Begin Data extract

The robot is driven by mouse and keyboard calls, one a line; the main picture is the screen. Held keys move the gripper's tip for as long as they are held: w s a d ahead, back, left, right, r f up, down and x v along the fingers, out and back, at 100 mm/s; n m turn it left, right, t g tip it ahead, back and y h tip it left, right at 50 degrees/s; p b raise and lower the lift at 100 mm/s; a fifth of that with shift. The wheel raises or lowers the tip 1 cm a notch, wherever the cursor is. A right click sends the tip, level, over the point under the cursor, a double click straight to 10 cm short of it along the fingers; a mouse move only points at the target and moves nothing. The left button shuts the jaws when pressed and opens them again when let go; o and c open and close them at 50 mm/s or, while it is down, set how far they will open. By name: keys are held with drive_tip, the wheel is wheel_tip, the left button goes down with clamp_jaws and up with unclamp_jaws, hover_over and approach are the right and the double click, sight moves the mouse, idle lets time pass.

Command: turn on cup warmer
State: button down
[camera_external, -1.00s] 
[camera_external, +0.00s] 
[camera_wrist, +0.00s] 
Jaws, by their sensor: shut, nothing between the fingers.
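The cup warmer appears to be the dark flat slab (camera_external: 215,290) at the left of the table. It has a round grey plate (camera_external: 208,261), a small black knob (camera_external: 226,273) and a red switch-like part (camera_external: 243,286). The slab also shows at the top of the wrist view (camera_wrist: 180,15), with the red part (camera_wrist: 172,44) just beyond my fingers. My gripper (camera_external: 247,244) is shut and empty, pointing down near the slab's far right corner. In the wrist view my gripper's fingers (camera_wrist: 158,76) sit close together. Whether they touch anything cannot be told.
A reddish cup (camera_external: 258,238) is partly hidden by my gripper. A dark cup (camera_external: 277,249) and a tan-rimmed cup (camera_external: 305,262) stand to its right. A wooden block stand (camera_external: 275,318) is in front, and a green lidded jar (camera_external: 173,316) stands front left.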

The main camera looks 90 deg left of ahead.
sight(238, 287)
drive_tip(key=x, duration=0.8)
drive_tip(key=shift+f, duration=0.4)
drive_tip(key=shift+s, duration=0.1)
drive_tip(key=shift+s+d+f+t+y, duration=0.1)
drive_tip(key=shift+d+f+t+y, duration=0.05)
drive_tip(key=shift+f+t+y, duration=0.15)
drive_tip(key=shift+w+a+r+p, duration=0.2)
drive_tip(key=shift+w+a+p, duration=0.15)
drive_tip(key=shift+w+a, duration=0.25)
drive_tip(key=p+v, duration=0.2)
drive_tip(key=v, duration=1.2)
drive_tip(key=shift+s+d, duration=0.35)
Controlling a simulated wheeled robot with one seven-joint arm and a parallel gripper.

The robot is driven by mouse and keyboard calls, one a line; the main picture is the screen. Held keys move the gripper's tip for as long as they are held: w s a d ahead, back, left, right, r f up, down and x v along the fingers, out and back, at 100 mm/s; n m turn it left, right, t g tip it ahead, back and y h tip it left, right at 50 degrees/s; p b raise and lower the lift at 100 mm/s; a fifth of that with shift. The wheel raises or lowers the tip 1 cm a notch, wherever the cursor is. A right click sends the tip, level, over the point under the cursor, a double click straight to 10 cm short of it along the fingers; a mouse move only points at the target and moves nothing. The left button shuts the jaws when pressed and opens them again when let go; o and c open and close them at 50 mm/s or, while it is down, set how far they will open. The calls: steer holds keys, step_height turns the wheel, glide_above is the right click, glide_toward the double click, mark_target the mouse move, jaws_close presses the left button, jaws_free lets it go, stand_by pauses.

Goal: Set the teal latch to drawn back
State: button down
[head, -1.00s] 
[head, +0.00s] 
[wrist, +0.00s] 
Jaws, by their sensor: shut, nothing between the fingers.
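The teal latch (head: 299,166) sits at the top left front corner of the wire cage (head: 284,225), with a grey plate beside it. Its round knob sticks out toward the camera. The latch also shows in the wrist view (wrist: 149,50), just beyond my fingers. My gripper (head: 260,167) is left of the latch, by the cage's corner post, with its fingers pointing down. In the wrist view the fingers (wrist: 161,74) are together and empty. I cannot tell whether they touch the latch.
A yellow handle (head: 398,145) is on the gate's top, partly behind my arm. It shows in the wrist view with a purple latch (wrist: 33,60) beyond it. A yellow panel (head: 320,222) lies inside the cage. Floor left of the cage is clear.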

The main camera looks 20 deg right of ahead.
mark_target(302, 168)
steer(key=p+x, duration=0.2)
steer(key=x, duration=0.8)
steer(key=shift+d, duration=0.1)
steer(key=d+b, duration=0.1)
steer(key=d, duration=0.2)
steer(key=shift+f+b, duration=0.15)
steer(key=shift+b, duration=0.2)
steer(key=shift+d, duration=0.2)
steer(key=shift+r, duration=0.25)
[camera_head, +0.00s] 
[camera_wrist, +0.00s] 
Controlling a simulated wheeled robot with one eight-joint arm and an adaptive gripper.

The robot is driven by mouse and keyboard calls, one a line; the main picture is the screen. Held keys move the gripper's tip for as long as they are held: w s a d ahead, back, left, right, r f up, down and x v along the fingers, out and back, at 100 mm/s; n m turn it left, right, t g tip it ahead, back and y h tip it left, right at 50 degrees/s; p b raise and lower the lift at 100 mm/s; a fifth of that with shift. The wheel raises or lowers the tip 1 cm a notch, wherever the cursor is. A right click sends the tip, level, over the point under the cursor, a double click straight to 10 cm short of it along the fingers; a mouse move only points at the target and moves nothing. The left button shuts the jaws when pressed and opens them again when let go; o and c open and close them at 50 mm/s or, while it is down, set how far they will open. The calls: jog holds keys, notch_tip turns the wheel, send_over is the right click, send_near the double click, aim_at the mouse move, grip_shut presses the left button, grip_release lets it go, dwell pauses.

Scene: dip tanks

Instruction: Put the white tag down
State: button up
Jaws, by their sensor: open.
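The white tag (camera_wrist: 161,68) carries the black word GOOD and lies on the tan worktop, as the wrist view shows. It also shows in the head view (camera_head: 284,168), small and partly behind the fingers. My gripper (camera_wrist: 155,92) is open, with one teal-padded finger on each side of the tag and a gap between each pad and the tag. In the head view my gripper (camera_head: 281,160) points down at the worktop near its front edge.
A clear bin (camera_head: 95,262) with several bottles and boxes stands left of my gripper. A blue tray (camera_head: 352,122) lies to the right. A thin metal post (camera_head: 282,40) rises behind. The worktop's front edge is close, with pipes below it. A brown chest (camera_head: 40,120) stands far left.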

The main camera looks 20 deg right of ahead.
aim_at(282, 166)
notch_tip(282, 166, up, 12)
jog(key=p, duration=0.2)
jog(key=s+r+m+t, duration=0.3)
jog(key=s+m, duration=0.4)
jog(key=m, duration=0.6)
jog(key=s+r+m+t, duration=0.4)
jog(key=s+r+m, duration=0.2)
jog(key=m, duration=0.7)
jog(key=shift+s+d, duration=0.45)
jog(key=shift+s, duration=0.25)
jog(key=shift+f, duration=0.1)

End Data extract

▶ Short task
Please set down the whole listing above without altering a single line.

▶ Full answer
The robot is driven by mouse and keyboard calls, one a line; the main picture is the screen. Held keys move the gripper's tip for as long as they are held: w s a d ahead, back, left, right, r f up, down and x v along the fingers, out and back, at 100 mm/s; n m turn it left, right, t g tip it ahead, back and y h tip it left, right at 50 degrees/s; p b raise and lower the lift at 100 mm/s; a fifth of that with shift. The wheel raises or lowers the tip 1 cm a notch, wherever the cursor is. A right click sends the tip, level, over the point under the cursor, a double click straight to 10 cm short of it along the fingers; a mouse move only points at the target and moves nothing. The left button shuts the jaws when pressed and opens them again when let go; o and c open and close them at 50 mm/s or, while it is down, set how far they will open. By name: keys are held with drive_tip, the wheel is wheel_tip, the left button goes down with clamp_jaws and up with unclamp_jaws, hover_over and approach are the right and the double click, sight moves the mouse, idle lets time pass.

Command: turn on cup warmer
State: button down
[camera_external, -1.00s] 
[camera_external, +0.00s] 
[camera_wrist, +0.00s] 
Jaws, by their sensor: shut, nothing between the fingers.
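The cup warmer appears to be the dark flat slab (camera_external: 215,290) at the left of the table. It has a round grey plate (camera_external: 208,261), a small black knob (camera_external: 226,273) and a red switch-like part (camera_external: 243,286). The slab also shows at the top of the wrist view (camera_wrist: 180,15), with the red part (camera_wrist: 172,44) just beyond my fingers. My gripper (camera_external: 247,244) is shut and empty, pointing down near the slab's far right corner. In the wrist view my gripper's fingers (camera_wrist: 158,76) sit close together. Whether they touch anything cannot be told.
A reddish cup (camera_external: 258,238) is partly hidden by my gripper. A dark cup (camera_external: 277,249) and a tan-rimmed cup (camera_external: 305,262) stand to its right. A wooden block stand (camera_external: 275,318) is in front, and a green lidded jar (camera_external: 173,316) stands front left.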

The main camera looks 90 deg left of ahead.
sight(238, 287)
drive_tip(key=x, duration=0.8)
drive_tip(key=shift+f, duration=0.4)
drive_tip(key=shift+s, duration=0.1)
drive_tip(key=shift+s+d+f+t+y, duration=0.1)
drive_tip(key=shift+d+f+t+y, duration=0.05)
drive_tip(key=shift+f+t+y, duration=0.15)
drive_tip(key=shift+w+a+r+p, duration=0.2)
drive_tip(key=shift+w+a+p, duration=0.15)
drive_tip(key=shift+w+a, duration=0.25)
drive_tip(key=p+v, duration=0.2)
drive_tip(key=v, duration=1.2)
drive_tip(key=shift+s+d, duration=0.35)
Controlling a simulated wheeled robot with one seven-joint arm and a parallel gripper.

The robot is driven by mouse and keyboard calls, one a line; the main picture is the screen. Held keys move the gripper's tip for as long as they are held: w s a d ahead, back, left, right, r f up, down and x v along the fingers, out and back, at 100 mm/s; n m turn it left, right, t g tip it ahead, back and y h tip it left, right at 50 degrees/s; p b raise and lower the lift at 100 mm/s; a fifth of that with shift. The wheel raises or lowers the tip 1 cm a notch, wherever the cursor is. A right click sends the tip, level, over the point under the cursor, a double click straight to 10 cm short of it along the fingers; a mouse move only points at the target and moves nothing. The left button shuts the jaws when pressed and opens them again when let go; o and c open and close them at 50 mm/s or, while it is down, set how far they will open. The calls: steer holds keys, step_height turns the wheel, glide_above is the right click, glide_toward the double click, mark_target the mouse move, jaws_close presses the left button, jaws_free lets it go, stand_by pauses.

Goal: Set the teal latch to drawn back
State: button down
[head, -1.00s] 
[head, +0.00s] 
[wrist, +0.00s] 
Jaws, by their sensor: shut, nothing between the fingers.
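The teal latch (head: 299,166) sits at the top left front corner of the wire cage (head: 284,225), with a grey plate beside it. Its round knob sticks out toward the camera. The latch also shows in the wrist view (wrist: 149,50), just beyond my fingers. My gripper (head: 260,167) is left of the latch, by the cage's corner post, with its fingers pointing down. In the wrist view the fingers (wrist: 161,74) are together and empty. I cannot tell whether they touch the latch.
A yellow handle (head: 398,145) is on the gate's top, partly behind my arm. It shows in the wrist view with a purple latch (wrist: 33,60) beyond it. A yellow panel (head: 320,222) lies inside the cage. Floor left of the cage is clear.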

The main camera looks 20 deg right of ahead.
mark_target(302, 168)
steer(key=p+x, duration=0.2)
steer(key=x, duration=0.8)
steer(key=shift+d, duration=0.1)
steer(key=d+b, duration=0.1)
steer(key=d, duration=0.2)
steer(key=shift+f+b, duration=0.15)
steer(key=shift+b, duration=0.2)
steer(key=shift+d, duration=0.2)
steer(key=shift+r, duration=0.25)
[camera_head, +0.00s] 
[camera_wrist, +0.00s] 
Controlling a simulated wheeled robot with one eight-joint arm and an adaptive gripper.

The robot is driven by mouse and keyboard calls, one a line; the main picture is the screen. Held keys move the gripper's tip for as long as they are held: w s a d ahead, back, left, right, r f up, down and x v along the fingers, out and back, at 100 mm/s; n m turn it left, right, t g tip it ahead, back and y h tip it left, right at 50 degrees/s; p b raise and lower the lift at 100 mm/s; a fifth of that with shift. The wheel raises or lowers the tip 1 cm a notch, wherever the cursor is. A right click sends the tip, level, over the point under the cursor, a double click straight to 10 cm short of it along the fingers; a mouse move only points at the target and moves nothing. The left button shuts the jaws when pressed and opens them again when let go; o and c open and close them at 50 mm/s or, while it is down, set how far they will open. The calls: jog holds keys, notch_tip turns the wheel, send_over is the right click, send_near the double click, aim_at the mouse move, grip_shut presses the left button, grip_release lets it go, dwell pauses.

Scene: dip tanks

Instruction: Put the white tag down
State: button up
Jaws, by their sensor: open.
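The white tag (camera_wrist: 161,68) carries the black word GOOD and lies on the tan worktop, as the wrist view shows. It also shows in the head view (camera_head: 284,168), small and partly behind the fingers. My gripper (camera_wrist: 155,92) is open, with one teal-padded finger on each side of the tag and a gap between each pad and the tag. In the head view my gripper (camera_head: 281,160) points down at the worktop near its front edge.
A clear bin (camera_head: 95,262) with several bottles and boxes stands left of my gripper. A blue tray (camera_head: 352,122) lies to the right. A thin metal post (camera_head: 282,40) rises behind. The worktop's front edge is close, with pipes below it. A brown chest (camera_head: 40,120) stands far left.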

The main camera looks 20 deg right of ahead.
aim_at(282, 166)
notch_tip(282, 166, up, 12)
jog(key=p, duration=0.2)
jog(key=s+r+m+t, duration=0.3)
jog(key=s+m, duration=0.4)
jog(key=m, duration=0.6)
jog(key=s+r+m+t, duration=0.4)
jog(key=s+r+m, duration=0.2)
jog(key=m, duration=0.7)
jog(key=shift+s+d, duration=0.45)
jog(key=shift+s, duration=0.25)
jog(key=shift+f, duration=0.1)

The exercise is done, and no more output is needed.